How Lab Grown Diamonds Broke Artificial Scarcity
Lab grown diamonds are chemically identical to mined diamonds but produced in controlled environments with no supply limit. By early 2026, the wholesale cost to produce a 1-carat lab diamond dropped to under $150.
This proved what economists argued for decades. Diamond pricing was never about rarity. It was about controlled supply and cultural conditioning. The natural diamond vs lab grown price gap continues to widen.
Where Moissanite Fits as a Gemstone Alternative
Moissanite is not a diamond. It is a distinct gemstone (silicon carbide) with its own properties. It scores 9.25 on the Mohs hardness scale and has a higher refractive index than diamond, producing more brilliance and fire.
Moissanite costs 80-90% less than a comparable diamond and carries its own certified grading reports. For buyers who understand the DeBeers history explained above, moissanite represents a transparent alternative with predictable pricing and no artificial markup.
Conclusion
Diamond prices were artificially inflated by DeBeers for over a century through supply restriction, stockpiling, and one of the most effective advertising campaigns ever created. The monopoly has weakened, but its cultural impact persists.
Lab grown diamonds proved the pricing was never about rarity. Moissanite offers a completely separate gemstone option with strong brilliance and honest pricing. Every buyer benefits from understanding this history before making a jewelry purchase.
Frequently Asked Questions
Are diamond prices artificially high?
Yes. DeBeers controlled over 80% of global supply for most of the 20th century and used stockpiling and restricted distribution to inflate prices above free-market levels.
What is the DeBeers diamond cartel?
DeBeers, founded in 1888, built a monopoly over global diamond mining and distribution through its Central Selling Organisation, fixing prices by controlling how many diamonds reached the market.
Why are diamonds expensive if they are not rare?
Diamonds are more common than most colored gemstones. Their high price was maintained through artificial supply restriction and decades of marketing that tied diamond ownership to love and status.
Do diamonds have good resale value?
No. Natural diamonds typically resell for 20-50% of their original retail price. The retail price includes heavy markup that disappears on the secondary market.
How did the "A Diamond Is Forever" campaign change the market?
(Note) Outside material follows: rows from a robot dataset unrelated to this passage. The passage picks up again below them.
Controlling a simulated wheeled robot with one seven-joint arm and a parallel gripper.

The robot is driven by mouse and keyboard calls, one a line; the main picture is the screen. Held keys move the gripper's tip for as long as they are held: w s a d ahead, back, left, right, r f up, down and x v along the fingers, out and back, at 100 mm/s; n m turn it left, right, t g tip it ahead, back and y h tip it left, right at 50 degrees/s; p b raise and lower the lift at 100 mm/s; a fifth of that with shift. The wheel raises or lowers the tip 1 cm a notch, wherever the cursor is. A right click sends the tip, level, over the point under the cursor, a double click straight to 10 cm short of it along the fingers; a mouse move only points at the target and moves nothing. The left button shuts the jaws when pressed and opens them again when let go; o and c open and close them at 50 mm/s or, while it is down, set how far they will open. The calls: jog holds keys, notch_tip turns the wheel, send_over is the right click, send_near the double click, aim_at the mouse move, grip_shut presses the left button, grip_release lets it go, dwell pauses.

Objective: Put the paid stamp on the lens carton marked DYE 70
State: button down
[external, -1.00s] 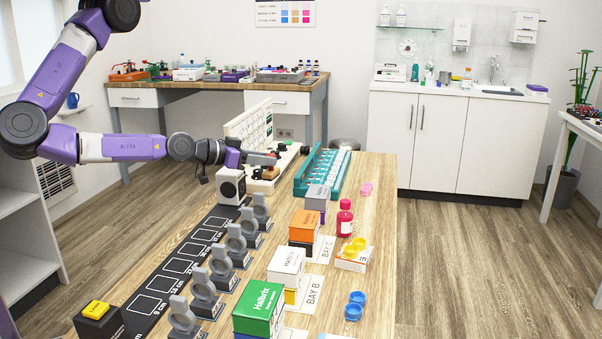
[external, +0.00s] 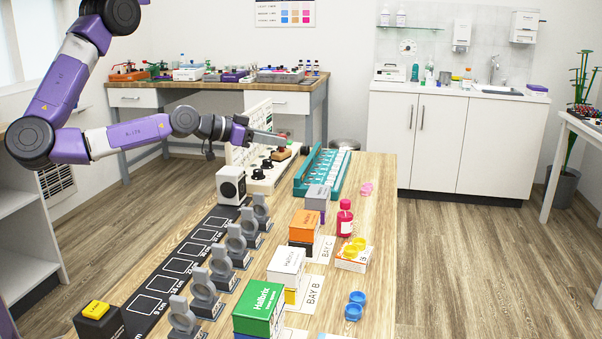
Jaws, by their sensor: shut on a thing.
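My gripper (external: 283,141) is shut on a small brown stamp (external: 282,154), held just above the base of the white stamp stand (external: 258,184). I cannot read which stamp it is. Cartons stand in a row along the table: a green one (external: 262,305) at the front, a white one (external: 287,262), an orange one (external: 304,224) and a grey one (external: 318,193) farther back. The marking DYE 70 cannot be read on any of them from here.
Several grey ring holders (external: 220,268) stand beside a black measuring strip (external: 172,268). A teal rack (external: 322,172) lies right of the stamp stand. A pink bottle (external: 345,218), yellow cups (external: 354,246) and blue cups (external: 354,305) stand on the right.

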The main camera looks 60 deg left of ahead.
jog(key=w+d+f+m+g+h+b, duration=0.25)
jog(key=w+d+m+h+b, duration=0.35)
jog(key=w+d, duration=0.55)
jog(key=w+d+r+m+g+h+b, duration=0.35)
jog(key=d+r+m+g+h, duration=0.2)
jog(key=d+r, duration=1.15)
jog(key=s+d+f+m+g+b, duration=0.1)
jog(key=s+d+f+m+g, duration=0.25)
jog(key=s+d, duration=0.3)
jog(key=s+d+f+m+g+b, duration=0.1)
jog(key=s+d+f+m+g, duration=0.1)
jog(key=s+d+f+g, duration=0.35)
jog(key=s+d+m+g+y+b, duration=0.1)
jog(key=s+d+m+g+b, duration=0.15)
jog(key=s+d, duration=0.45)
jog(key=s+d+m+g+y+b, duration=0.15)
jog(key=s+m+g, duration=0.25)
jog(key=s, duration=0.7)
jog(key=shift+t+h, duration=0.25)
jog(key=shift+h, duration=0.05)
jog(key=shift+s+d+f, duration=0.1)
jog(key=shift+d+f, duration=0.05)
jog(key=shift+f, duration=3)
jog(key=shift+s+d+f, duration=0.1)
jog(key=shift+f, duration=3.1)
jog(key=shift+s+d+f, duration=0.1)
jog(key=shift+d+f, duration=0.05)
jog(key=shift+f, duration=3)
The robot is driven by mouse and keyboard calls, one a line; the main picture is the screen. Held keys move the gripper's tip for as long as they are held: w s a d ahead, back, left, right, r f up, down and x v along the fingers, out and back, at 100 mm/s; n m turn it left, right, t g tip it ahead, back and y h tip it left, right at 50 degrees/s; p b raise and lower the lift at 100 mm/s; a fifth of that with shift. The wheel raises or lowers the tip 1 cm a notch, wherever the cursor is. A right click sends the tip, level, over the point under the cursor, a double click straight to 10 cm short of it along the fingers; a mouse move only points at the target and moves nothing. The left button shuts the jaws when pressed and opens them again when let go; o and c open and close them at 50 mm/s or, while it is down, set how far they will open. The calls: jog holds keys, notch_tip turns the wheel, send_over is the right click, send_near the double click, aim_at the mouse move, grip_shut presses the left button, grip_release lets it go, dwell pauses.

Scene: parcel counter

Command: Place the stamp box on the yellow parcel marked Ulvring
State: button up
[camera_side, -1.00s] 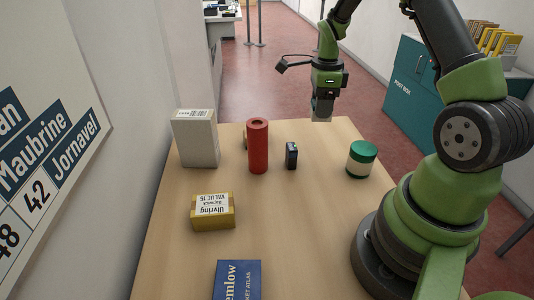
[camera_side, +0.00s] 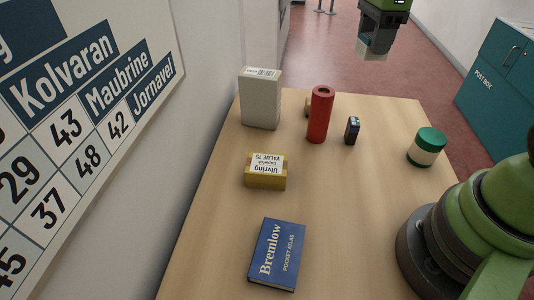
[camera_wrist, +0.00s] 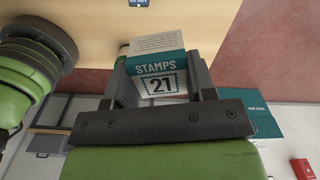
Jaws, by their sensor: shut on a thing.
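My gripper (camera_side: 375,42) is high at the top of the side view, beyond the far end of the table in the picture. It is shut on the stamp box (camera_wrist: 160,82), a white and teal box marked STAMPS 21, which sits between the fingers in the wrist view. In the side view only a pale lower part of the stamp box (camera_side: 371,56) shows below the fingers. The yellow parcel (camera_side: 264,182) lies on the table left of centre, with a white label reading Ulvring on top. The top of the parcel is clear, and the gripper is well away from it.
On the table (camera_side: 350,210) stand a tall pale box (camera_side: 260,103), a red cylinder (camera_side: 319,118), a small dark device (camera_side: 352,131) and a green-lidded jar (camera_side: 427,148). A small tan thing is partly hidden behind the cylinder. A blue atlas (camera_side: 277,255) lies nearest the camera.

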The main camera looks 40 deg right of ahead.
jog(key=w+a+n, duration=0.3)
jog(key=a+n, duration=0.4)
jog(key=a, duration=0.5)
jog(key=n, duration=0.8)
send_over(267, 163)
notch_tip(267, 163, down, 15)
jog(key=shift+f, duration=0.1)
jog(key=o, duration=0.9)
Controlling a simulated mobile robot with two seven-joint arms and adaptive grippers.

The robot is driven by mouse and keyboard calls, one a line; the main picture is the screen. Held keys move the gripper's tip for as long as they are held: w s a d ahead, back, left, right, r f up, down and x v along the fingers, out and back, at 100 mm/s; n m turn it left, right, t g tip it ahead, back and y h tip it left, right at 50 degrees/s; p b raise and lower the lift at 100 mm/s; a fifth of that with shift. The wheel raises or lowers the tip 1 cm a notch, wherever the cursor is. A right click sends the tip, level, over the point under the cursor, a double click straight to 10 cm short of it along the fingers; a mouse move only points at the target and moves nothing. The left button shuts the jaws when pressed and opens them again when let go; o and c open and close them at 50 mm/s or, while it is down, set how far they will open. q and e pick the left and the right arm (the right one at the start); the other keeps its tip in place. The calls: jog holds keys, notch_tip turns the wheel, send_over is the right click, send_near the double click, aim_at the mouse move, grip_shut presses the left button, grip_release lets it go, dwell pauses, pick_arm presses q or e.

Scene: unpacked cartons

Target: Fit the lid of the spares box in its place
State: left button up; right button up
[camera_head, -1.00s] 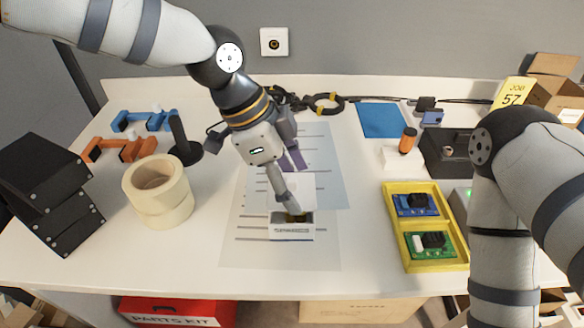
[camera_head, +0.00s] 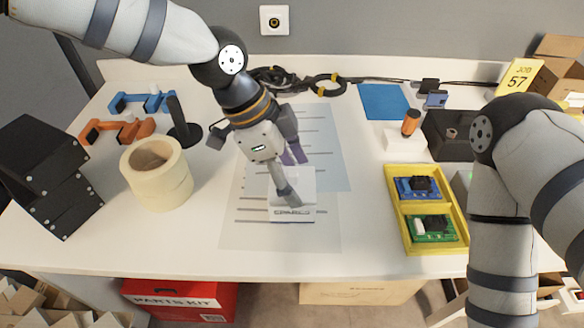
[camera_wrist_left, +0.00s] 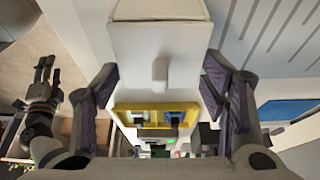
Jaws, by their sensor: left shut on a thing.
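The spares box (camera_head: 292,215) stands on the printed sheet, its label facing the front edge. The white lid (camera_head: 300,184) lies over the top of the box; I cannot tell whether it is fully seated.
A yellow tray (camera_head: 396,213) with two circuit boards is at the right. A tape roll (camera_head: 157,185), a black bin stack (camera_head: 48,175) and orange and blue clamps are at the left. An orange-handled tool (camera_head: 410,123) stands behind the tray. The sheet around the box is clear.

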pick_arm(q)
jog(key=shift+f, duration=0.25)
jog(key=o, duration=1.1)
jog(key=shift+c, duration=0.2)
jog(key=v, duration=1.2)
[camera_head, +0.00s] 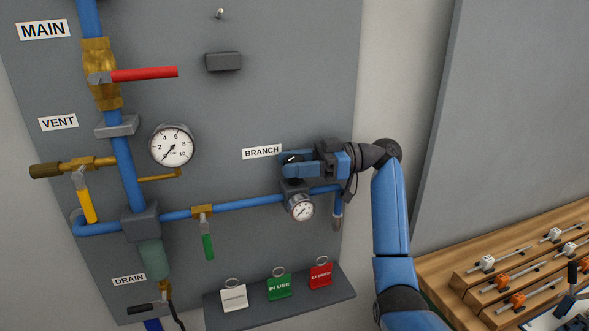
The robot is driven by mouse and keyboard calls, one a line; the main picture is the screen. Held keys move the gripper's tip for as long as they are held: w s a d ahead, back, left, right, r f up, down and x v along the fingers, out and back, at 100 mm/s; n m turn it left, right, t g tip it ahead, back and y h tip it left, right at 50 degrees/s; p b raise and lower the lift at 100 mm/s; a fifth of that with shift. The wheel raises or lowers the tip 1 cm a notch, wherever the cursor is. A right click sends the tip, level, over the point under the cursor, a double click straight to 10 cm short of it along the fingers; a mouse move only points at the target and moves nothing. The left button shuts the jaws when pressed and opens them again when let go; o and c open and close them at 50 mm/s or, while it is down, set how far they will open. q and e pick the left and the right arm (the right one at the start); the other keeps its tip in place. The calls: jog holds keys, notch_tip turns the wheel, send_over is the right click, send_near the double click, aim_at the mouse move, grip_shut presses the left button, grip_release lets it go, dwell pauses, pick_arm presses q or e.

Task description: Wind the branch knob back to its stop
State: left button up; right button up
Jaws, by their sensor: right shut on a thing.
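The branch knob (291,158) is a small dark knob with a white mark, just right of the BRANCH label (262,152). My right gripper (296,166) reaches in from the right and is shut on the knob, hiding much of it. A small round gauge (301,207) hangs below the knob on the blue branch pipe (250,203). Where the knob's stop lies cannot be told. My left gripper is not in view.
A red-handled main valve (145,73), a larger gauge (171,146) and a yellow lever (87,206) are at the left. A green lever (208,246) hangs below the branch pipe. Tags stand on a ledge (295,303). A wooden rack (462,276) is lower right.

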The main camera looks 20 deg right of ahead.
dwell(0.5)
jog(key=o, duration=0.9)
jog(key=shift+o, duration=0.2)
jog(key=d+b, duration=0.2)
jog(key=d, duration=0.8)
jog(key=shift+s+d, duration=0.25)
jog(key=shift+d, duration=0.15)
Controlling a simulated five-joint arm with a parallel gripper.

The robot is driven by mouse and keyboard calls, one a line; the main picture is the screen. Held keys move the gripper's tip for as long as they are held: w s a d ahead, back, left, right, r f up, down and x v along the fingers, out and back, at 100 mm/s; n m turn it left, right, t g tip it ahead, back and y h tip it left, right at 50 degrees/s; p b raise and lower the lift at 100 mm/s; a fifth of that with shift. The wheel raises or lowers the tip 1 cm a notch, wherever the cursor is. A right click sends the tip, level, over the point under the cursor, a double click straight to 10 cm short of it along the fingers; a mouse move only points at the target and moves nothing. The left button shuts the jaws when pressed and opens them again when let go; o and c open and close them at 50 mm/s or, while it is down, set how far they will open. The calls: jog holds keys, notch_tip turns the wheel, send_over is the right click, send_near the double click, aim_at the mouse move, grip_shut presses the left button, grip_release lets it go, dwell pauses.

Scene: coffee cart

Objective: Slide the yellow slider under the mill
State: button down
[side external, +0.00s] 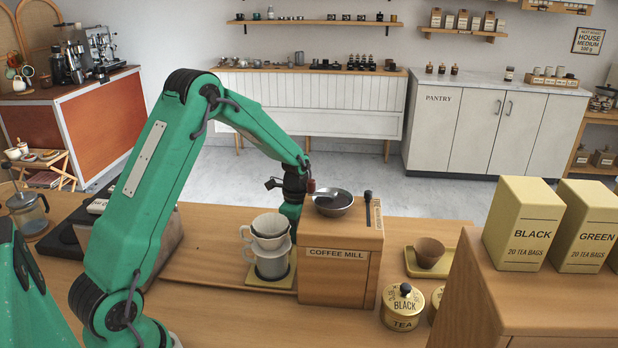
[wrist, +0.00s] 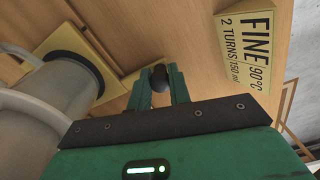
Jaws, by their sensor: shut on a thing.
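The yellow slider (side external: 257,281) is a flat plate on the wooden board, just left of the coffee mill (side external: 338,266), a wooden box with a metal bowl on top. A grey-white vessel with a dripper (side external: 268,240) stands upright on the slider. In the wrist view the slider (wrist: 113,87) reaches toward my gripper (wrist: 158,88). My gripper's two green fingers are shut on a dark knob (wrist: 159,79) that seems to belong to the slider. In the side view, the fingertips are hidden behind the dripper and mill.
A yellow label reading FINE (wrist: 246,45) is on a wooden surface close to my gripper. A round tea tin (side external: 402,306) and a tray with a brown cup (side external: 429,252) are right of the mill. Tea boxes (side external: 523,224) stand on the near right unit.

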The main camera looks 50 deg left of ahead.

The 1947 campaign by N.W. Ayer linked diamonds to eternal love. Before this campaign, fewer than 10% of U.S. proposals involved a diamond ring. It created the cultural expectation that persists today.
Is moissanite a good alternative to diamond?
Moissanite is a separate gemstone with 9.25 Mohs hardness and higher brilliance than diamond. It costs 80-90% less and carries its own certified grading reports.
Are lab grown diamonds worth buying?
Lab grown diamonds are chemically identical to mined diamonds and cost 60-90% less. They do not hold resale value because supply is unlimited, but they offer strong visual performance.
Is the diamond industry still controlled by DeBeers?
No. DeBeers' share dropped from over 80% in 1989 to roughly 30-35% by the mid-2000s. The market now includes independent producers across Russia, Canada, Australia, and several African nations.